Output word for word the lines from the one with "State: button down" to the final line of the data, both ends included, but skip the pictures.

- Dataset content:
========================================
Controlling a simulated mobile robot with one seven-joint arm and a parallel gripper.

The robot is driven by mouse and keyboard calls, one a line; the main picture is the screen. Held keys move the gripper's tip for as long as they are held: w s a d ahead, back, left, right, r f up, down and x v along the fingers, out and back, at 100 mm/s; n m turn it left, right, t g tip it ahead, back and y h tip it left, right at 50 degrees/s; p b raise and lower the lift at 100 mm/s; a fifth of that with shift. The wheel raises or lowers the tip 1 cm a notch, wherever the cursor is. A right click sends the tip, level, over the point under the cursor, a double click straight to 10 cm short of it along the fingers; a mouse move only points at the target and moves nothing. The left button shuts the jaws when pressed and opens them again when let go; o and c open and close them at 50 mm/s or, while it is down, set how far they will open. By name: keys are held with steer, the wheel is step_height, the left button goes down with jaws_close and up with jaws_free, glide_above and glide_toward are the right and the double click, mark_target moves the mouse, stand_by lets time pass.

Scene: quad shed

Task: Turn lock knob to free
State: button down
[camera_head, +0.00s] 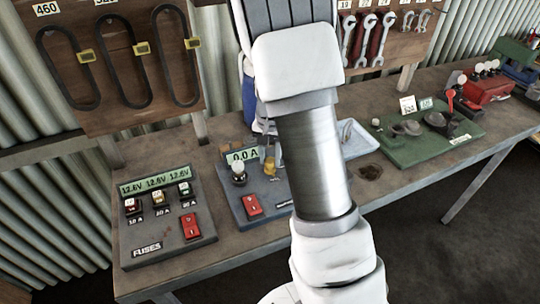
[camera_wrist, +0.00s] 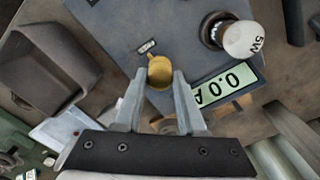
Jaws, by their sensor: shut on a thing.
========================================
- Response to the task:
State: button down
[camera_head, +0.00s] 
[camera_wrist, +0.00s] 
Jaws, by their sensor: shut on a thing.

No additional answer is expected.